With our research design we want to test (a) what rules emerge in different forms of community involvement, and (b) whether community involvement improves resource conservation. We are interested in four different treatment scenarios that range from little involvement and ownership (no or little possibility to change a blueprint) to high involvement and ownership in rule making. Data was collected in summer 2022 and first results will be presented at IASC.
2. The ferry game for endogenous rule change and collective intelligence
Ofer Tchernichovski1 and Seth Frey2
1Hunter College CUNY, USA, 2UC Davis, USA
To solve the problems they face, online communities adopt comprehensive governance methods including committees, boards, juries, and even more complex institutional logics. Helping these kinds of communities succeed will require categorizing best practices and creating toolboxes that fit the needs of specific communities. Beyond such applied uses, there is also a potential for an institutional logic itself to evolve, taking advantage of feedback provided by the fast pace and large ecosystem of online communication. Here we outline an experimental strategy aiming at guiding and facilitating such an evolution. We first review the impact of recent technologies for efficiently running massive online experiments used for studying collective action. Research in this vein includes attempts to understand how behavior spreads, how cooperation evolves, and how the wisdom of the crowd can be improved. We then present the utility of virtual-world “ferry game” experiments with governance for improving the utility of social feedback. Such experiments can be used for improving community rating systems and monitoring (dashboard) systems. Finally, we present a framework for constructing large-scale experiments entirely in virtual worlds, aimed at capturing the complexity of governance dynamics, to empirically test outcomes of manipulating institutional logic.
3. Digital Commons of/from the South: Ethical Considerations for Social Media and Qualitative Research
Daniel Mwesigwa and Madiha Choksi
Cornell University, USA
Social media circulates a form of digital commons infrastructure comprising text, symbols, memes, and affects. The ascendance of social media in everyday life has generated a rich pool of data upon which researchers and designers can draw insights. Although the use of public social media data in research has also produced troubling ethical and practical issues, such as the Facebook emotional contagion experiment, where Facebook users’ emotions were manipulated with emotion-altering content; these issues have widely been investigated in Western and computational methods traditions.
In this paper, we draw on digital ethnography’s rising popularity and relevance in web and social media research to elicit novel ways of thinking about the ethical and practical concerns of using ‘public data’ in Global South and qualitative research traditions. Digital ethnography in large part translates mental and material concepts – such as ‘participant observation’ and ‘immersion’ – from traditional ethnography to digitally mediated social spaces, foregrounding the study of relevant social, institutional, and organizational phenomena in digital spaces.
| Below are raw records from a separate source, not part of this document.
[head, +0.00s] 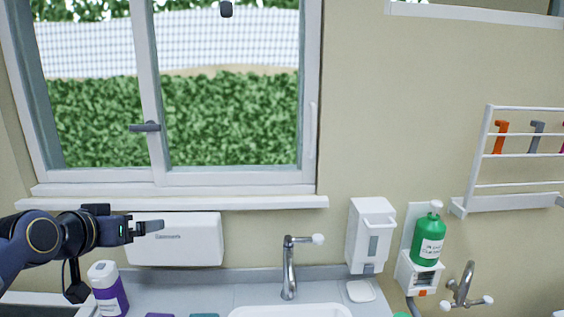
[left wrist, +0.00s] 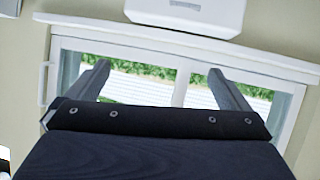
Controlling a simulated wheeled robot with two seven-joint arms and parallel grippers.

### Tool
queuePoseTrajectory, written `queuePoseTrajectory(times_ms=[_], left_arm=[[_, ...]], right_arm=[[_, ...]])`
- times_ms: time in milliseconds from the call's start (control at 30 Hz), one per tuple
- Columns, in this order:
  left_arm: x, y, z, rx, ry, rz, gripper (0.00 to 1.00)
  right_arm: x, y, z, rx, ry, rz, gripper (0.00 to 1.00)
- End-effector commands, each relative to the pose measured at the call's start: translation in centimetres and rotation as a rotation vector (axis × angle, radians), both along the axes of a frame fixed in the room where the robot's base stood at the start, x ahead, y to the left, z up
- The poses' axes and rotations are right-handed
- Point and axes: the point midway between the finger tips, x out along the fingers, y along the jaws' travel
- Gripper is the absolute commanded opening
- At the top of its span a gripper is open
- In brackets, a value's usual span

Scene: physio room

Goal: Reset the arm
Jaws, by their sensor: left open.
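My left arm comes in from the left in the head view. Its gripper (head: 148,228) is raised above the counter, in front of a white wall dispenser (head: 190,243). In the left wrist view the two fingers of the left gripper (left wrist: 158,85) stand wide apart with nothing between them. The window (left wrist: 185,90) shows behind them there. My right gripper is not in view.
A purple-and-white bottle (head: 108,290) stands on the counter below my left gripper. A tap (head: 289,268) and white sink (head: 290,311) are to the right. A soap dispenser (head: 370,236), green bottle (head: 429,238) and rack (head: 487,160) are on the right wall.

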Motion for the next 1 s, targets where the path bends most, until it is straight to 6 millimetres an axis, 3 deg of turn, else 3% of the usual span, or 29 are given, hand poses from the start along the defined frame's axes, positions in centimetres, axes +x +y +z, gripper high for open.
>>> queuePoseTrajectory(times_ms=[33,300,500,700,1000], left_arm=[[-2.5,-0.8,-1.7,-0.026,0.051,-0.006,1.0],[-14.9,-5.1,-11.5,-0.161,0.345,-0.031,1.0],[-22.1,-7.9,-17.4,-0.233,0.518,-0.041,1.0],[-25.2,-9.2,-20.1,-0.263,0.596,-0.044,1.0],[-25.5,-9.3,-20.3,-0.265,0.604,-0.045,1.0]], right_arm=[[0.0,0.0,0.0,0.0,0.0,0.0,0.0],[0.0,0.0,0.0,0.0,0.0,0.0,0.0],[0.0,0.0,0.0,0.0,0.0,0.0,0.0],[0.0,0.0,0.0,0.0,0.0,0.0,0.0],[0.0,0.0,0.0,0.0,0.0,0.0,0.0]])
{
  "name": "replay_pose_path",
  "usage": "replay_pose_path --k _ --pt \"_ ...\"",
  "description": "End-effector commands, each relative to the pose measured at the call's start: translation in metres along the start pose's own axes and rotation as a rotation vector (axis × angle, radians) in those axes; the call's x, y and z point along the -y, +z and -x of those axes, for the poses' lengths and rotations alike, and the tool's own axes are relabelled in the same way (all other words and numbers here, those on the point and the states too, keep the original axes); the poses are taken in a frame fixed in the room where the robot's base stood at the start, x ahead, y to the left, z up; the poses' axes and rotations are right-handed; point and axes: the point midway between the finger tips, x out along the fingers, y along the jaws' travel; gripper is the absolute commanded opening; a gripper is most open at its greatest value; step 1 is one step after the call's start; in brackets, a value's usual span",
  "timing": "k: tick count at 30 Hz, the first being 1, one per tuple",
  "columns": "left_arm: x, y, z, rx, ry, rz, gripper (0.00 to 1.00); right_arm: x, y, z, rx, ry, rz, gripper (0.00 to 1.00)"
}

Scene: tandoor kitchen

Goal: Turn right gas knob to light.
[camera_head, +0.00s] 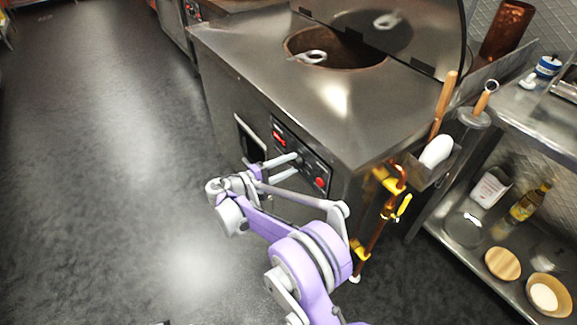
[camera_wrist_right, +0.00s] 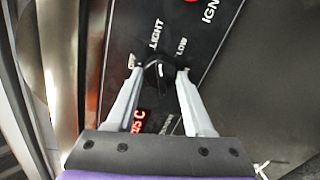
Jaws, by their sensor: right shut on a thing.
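The black gas knob (camera_wrist_right: 159,76) sits on the dark control panel, with the words LIGHT and LOW printed beside it. My right gripper (camera_head: 297,162) reaches the front panel (camera_head: 284,127) of the steel tandoor. In the right wrist view its two grey fingers stand on either side of the knob, and the gripper is shut on it. In the head view the fingers and arm hide the knob. A red digital display (camera_wrist_right: 138,120) lies near the knob. My left gripper is not in view.
A red button (camera_head: 320,182) is on the same panel. Copper gas pipes with yellow fittings (camera_head: 391,185) run down beside the tandoor (camera_head: 240,75). A steel shelf (camera_head: 470,232) with a bottle (camera_head: 527,203) and bowls stands at the right. The floor at left is clear.

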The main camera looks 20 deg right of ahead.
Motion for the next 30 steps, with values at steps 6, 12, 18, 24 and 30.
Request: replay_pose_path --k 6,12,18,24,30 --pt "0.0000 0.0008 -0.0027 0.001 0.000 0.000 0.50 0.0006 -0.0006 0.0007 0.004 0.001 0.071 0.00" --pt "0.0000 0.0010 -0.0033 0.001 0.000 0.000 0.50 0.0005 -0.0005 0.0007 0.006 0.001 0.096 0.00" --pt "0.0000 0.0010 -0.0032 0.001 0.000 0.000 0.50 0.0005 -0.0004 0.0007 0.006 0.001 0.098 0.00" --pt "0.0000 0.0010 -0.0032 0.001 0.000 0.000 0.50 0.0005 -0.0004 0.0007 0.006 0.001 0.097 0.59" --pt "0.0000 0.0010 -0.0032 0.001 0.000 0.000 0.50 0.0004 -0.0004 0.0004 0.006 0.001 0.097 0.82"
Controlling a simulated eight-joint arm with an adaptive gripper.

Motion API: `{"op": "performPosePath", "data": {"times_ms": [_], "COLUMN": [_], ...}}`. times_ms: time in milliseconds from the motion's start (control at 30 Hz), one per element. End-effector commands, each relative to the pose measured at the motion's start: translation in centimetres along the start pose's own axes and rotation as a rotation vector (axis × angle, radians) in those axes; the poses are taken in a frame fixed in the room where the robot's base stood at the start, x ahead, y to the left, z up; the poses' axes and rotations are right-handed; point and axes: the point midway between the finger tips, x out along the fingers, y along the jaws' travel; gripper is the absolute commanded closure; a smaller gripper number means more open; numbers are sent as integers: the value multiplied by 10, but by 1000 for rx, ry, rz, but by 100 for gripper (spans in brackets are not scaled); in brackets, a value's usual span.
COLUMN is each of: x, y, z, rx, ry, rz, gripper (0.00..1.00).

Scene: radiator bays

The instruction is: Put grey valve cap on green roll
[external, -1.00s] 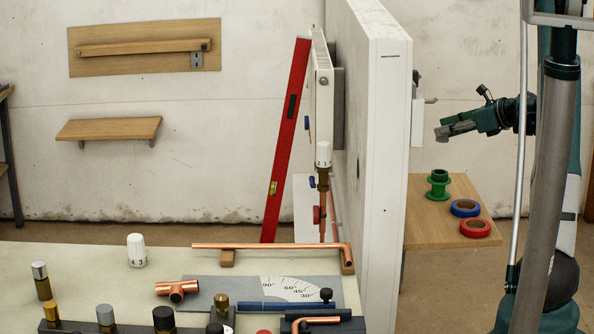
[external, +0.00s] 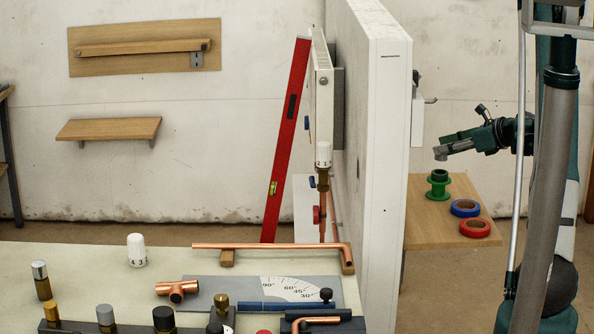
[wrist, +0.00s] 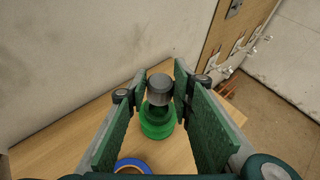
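The grey valve cap (wrist: 160,87) sits between the fingertips of my gripper (wrist: 161,90) in the wrist view, with both fingers against or very near its sides. In the external view the cap (external: 440,154) shows at the tip of my gripper (external: 447,149), a short way above the green roll (external: 438,186). The green roll stands upright on the wooden table and shows in the wrist view (wrist: 157,127) below and partly behind the cap. A gap shows between cap and roll in the external view.
A blue tape roll (external: 465,208) and a red tape roll (external: 475,227) lie on the wooden table (external: 425,225) near the green roll. A white partition wall (external: 385,150) stands to the left. The workbench (external: 60,265) beyond it holds pipes and fittings.

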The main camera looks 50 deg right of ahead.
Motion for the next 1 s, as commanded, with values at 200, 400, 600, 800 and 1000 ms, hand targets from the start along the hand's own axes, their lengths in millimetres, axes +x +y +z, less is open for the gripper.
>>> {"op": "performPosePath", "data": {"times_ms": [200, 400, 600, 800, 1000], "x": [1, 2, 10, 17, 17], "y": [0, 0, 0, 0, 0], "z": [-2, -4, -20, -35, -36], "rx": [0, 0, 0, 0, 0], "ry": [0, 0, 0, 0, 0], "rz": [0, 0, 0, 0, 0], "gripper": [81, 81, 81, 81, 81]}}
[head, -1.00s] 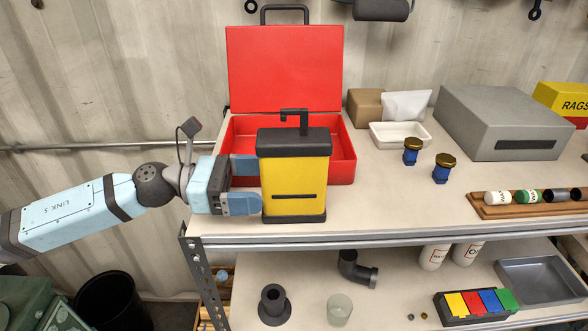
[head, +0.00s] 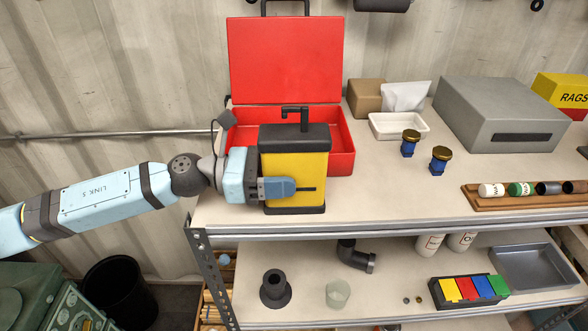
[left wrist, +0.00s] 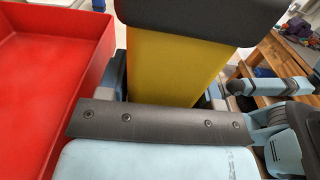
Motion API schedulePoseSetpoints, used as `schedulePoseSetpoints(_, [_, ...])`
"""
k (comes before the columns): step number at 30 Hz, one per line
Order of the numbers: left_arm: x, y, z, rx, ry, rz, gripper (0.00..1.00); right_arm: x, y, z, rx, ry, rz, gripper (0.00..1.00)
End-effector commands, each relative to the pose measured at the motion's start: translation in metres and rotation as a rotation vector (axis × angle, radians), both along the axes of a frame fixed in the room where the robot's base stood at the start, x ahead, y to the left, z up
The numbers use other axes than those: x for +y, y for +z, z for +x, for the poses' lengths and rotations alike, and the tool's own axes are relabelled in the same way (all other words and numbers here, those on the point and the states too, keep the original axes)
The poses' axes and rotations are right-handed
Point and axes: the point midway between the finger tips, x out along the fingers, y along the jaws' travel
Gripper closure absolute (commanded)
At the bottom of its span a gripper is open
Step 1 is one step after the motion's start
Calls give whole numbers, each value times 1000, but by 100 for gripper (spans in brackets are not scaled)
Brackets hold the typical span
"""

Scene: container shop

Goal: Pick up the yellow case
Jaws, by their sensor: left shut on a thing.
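The yellow case (head: 293,176) stands upright on the upper shelf, with a dark lid, a dark base and a bent dark handle on top. My left gripper (head: 277,188) comes in from the left and is shut on the case's body, one blue finger across its front face. The far finger is hidden behind the case in the head view. In the left wrist view the yellow case (left wrist: 170,68) rises between the fingers under its dark lid. My right gripper is not in view.
An open red toolbox (head: 285,62) stands right behind the case. A white tray (head: 398,126), two blue jars with gold lids, a grey box (head: 498,118) and a wooden rack (head: 530,201) are to the right. The shelf (head: 390,198) is clear just right of the case.

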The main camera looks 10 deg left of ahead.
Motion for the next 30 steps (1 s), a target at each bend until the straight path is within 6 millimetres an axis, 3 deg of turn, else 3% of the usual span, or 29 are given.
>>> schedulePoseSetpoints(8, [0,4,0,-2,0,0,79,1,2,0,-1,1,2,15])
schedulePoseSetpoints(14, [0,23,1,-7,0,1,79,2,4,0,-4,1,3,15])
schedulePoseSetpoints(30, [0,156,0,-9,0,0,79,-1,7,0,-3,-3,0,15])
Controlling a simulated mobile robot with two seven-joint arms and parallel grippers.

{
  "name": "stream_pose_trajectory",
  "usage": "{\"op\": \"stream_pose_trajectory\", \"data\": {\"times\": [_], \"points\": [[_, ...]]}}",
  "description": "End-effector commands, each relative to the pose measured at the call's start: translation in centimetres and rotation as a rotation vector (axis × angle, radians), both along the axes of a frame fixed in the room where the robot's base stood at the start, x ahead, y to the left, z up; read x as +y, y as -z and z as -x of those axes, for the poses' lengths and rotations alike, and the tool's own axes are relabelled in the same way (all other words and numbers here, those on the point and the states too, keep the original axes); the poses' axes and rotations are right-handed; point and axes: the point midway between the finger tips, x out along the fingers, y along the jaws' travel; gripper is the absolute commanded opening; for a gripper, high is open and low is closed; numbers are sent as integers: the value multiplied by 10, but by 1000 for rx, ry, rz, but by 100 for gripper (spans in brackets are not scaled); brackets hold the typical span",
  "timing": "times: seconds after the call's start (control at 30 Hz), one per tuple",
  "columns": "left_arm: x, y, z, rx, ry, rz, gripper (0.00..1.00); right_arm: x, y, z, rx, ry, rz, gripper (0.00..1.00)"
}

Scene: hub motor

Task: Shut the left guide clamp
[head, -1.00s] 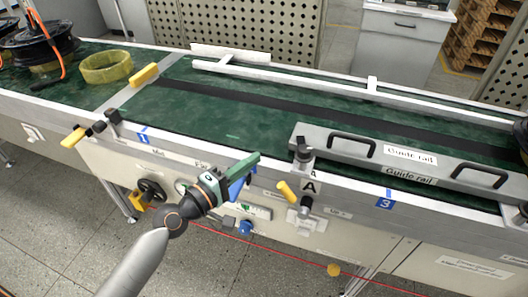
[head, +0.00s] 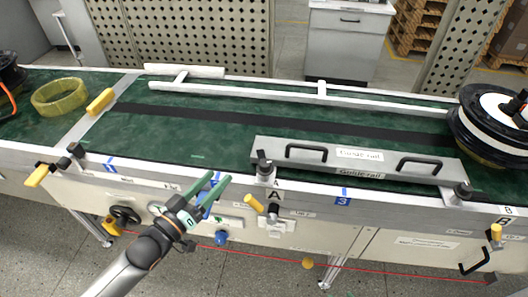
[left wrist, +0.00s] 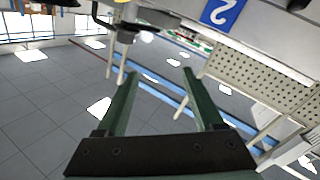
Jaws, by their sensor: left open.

By situating digital commons as an uneven and contested site, we show how qualitative researchers, particularly interested in Global South digital commons, can conduct their research without resorting to essentializing practices immanent within global digital commons discourse. We suggest infrastructure comprehension as the main contribution of this paper. Accordingly, digital ethnographers can suitably locate human actors and non-human entities within broader ecologies of digital computing, taking into account fundamental and particular material constraints, affordances, and politics of the infrastructures that format digital commons.
4. Games for experiential Learning: Triggering collective Changes in Commons Management
Thomas Falk1,2, Wei Zhang1, Ruth Meinzen-Dick1, Richu Sanil3, Pratiti Priyadarshini3, Ilkhom Soliev4,and Lara Bartels5
1IFPRI, USA, 2University of Marburg, Germany, 3Foundation for Ecological Security, India, 4University of Halle, Germany, 5Leibniz Centre for European Economic Research, Germany
As resource users interact and impose externalities onto each other, institutions are needed to coordinate resource use, create trust, and provide incentives for sustainable management. Coordinated collective action can play a key role in enabling communities to manage natural resource commons more sustainably. But when such collective action is not present, what can be done to foster it? In this paper, we contribute to the understanding of how experiential learning through games can affect behavioral change, potentially leading to more sustainable commons management. We present a conceptual framework describing the most important processes involved in experiential learning games. We list game features that have been argued to influence learning and behavioral determinants, focusing on the game narrative and experience, game rules, and attributes of players. Next, we apply the conceptual framework to examine design features that were particularly important for influencing behavioral drivers in commons management in three intervention cases from India relating to groundwater, surface water, and forests. Our conceptual reflections highlight the critical need for more systematic choices of the right tools for the right purpose. This includes that participants of the experiential learning must be able to relate the game to their real life. A social dilemma in the game should at least in its basic structure represent a real-life dilemma. We close the paper by highlighting future research needs both from the conceptual behavioral change as well as the game design perspective.